Dmitry, streamlined processes are literally how we win. Here’s our full vetting and onboarding playbook:
Vetting (48-72 hours):
- Pull audience analysis (HypeAuditor, Social Blade, Sprout Social)
- Manual verification: review last 30 posts, check comment authenticity
- Check portfolio: any previous brand work? What’s the quality?
- Discovery call (30 min): assess professionalism, communication, understanding of your brand
- Scoring: we have a rubric. Must score 7/10 minimum to proceed
Onboarding (once signed):
- Kickoff call with creator + our team: 45 min covering creative direction, brand tone, audience insights, deliverable specs
- Mood board + briefing document sent after (reduces call notes ambiguity)
- Creator submits creative brief-back (how they’ll execute in their style)

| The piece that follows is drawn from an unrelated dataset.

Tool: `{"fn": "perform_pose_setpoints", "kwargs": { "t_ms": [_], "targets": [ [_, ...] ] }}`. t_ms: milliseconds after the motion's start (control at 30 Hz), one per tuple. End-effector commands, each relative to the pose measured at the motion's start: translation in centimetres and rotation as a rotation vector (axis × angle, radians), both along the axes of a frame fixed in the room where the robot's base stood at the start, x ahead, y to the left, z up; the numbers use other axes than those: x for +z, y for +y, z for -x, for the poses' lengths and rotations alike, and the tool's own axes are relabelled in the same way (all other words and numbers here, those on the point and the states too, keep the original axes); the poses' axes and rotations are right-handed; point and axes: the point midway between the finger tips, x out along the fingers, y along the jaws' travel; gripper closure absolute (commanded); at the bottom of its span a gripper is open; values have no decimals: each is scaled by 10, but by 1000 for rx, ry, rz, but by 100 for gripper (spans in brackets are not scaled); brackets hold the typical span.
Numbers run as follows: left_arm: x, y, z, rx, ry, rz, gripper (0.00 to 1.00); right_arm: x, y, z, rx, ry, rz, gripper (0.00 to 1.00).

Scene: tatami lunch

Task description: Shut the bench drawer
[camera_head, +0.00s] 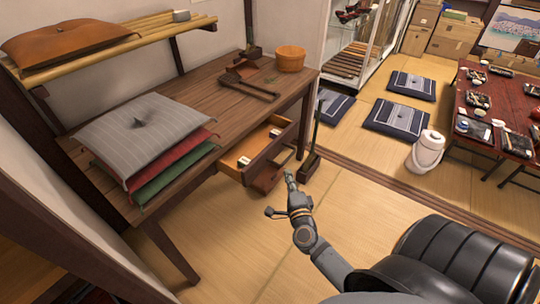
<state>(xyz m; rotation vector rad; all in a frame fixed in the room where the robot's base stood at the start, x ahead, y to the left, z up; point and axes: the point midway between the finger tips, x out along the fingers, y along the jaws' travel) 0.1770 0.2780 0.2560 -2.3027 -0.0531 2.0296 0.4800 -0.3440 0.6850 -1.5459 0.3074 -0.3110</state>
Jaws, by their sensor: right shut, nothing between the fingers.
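The bench (203,107) is a dark wooden table along the wall at left. Its drawer (236,160) sticks out from the front under the bench top, pulled open, with its light wooden inside showing. A few small items lie in the drawer. My right gripper (290,180) is shut and empty, in front of the drawer and to its lower right; I cannot tell whether it touches anything. My left gripper is not in view.
Grey, red and green cushions (143,127) are stacked on the bench, with a wooden bucket (290,58) at its far end. A dark long-handled dustpan (309,160) stands beside the drawer. A white pot (426,152) stands on the tatami at right, near the low table (490,114).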

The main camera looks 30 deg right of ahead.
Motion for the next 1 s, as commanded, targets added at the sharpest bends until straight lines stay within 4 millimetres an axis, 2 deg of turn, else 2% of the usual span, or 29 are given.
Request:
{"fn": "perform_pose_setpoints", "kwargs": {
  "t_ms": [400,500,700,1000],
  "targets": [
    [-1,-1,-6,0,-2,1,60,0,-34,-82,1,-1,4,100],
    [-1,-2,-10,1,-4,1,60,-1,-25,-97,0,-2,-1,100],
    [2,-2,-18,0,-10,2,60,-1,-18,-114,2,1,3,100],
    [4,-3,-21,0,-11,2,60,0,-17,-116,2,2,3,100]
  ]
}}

- We approve brief and set review cycle—usually 1-2 rounds of feedback max
- Content goes live on agreed dates
Timeline: Vetting to signed agreement = 5-7 days. Creative production = 2-3 weeks. Total = 3 weeks from pitch to live content.
Key insight: most delays happen because people aren’t clear about expectations upfront. Invest time in the brief, and execution is smooth.

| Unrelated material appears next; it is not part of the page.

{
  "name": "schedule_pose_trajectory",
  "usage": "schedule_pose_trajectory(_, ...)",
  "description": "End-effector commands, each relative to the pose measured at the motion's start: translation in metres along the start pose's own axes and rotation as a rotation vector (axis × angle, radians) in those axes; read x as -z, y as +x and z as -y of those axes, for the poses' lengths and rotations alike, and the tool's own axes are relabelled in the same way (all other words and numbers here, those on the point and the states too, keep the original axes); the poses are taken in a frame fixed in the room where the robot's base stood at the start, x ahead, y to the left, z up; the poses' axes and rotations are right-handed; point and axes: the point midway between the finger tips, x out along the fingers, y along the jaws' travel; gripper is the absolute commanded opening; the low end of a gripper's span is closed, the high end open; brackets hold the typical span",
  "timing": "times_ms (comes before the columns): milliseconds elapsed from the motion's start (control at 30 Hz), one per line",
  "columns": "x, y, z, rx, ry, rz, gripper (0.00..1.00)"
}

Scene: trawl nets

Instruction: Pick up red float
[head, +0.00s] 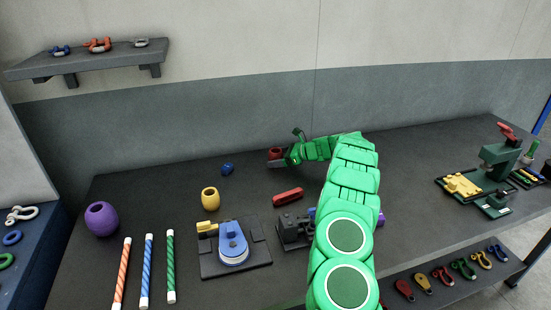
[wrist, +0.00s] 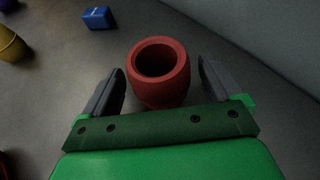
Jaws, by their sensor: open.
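The red float (wrist: 176,88) is a barrel-shaped ring with a dark hole in its top. In the wrist view it stands upright on the dark bench, between the two jaws of my gripper (wrist: 160,88). In the head view the red float (head: 275,154) is small, at the back of the bench, partly hidden by my gripper (head: 283,158). My green arm reaches to it from the front.
A blue block (wrist: 97,17) lies beyond the float to the left; a yellow float (head: 210,198) and a purple float (head: 101,219) stand farther left. A red block (head: 288,197) lies nearer the front. The grey wall is close behind the float.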

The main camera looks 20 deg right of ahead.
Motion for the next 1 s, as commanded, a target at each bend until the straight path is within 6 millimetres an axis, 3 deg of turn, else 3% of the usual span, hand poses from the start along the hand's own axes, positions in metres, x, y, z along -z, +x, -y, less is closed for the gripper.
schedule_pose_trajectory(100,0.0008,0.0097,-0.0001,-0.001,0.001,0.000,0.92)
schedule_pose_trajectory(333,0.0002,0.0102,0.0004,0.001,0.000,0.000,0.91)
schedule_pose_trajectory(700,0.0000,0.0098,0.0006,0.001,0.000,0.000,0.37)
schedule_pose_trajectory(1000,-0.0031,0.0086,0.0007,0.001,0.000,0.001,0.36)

Dmitry, from my side, I can tell you what frustrates me about vetting and agreements:
Some brands don’t even know what they want. They’ll say ‘make a post about our product’ with zero creative direction. That’s when things take longer—I have to ask clarifying questions, they take forever to respond, and then I’m unclear on what ‘good’ looks like.
What makes partnership fast and smooth:
- Clear deliverables: exact format, length, tone, hashtags, posting date
- Creative freedom within those bounds: I know my audience. Let me figure out the hook
- Decent timeline: don’t ask for content in 24 hours and expect quality
- Simple agreement: I don’t need legal language if it’s a small collab
- Fast payment: I work with brands that pay on time, every time
For your side: create a standard contract that creators feel good signing. Make it one-page if possible. Have your legal team vet it once, then use it repeatedly. That kills so much negotiation time.
Also—payment terms matter for speed. If I know I’m getting paid immediately after delivery, I prioritize that partnership. If I don’t know when I’ll see money, I’m slower or I deprioritize it.
Dmitry, operationalizing influencer partnerships is critical for scaling. Here’s a strategic framework:
Vetting should answer three questions:
- Does their audience overlap with our target customer? (Use demographic data)
- Is their engagement authentic? (Analyze engagement patterns, audience composition)
- Can they execute the creative to our standards? (Portfolio review)
If yes to all three, move forward. If no to any, pass.
Onboarding should establish:
- Clear deliverables (format, specs, timing)
- Acceptance criteria (what does success look like?)
- Communication protocol (who talks to whom, response times)
- Metrics you’ll track (what will you measure?)
Operationalization:
Create a partner management system. Track: vetting dates, agreement dates, deliverable dates, performance data. This data becomes invaluable as you scale—you’ll know which creators over-deliver, which ones miss deadlines, which ones drive actual ROI.
Fast partnerships happen when expectations are crystal clear upfront. That’s it. The more ambiguity in the brief, the longer the process. Invest effort in clarity at the start, and everything moves faster.
Target: 2-week vetting + agreement cycle. Anything longer suggests unclear process or unclear requirements on your side.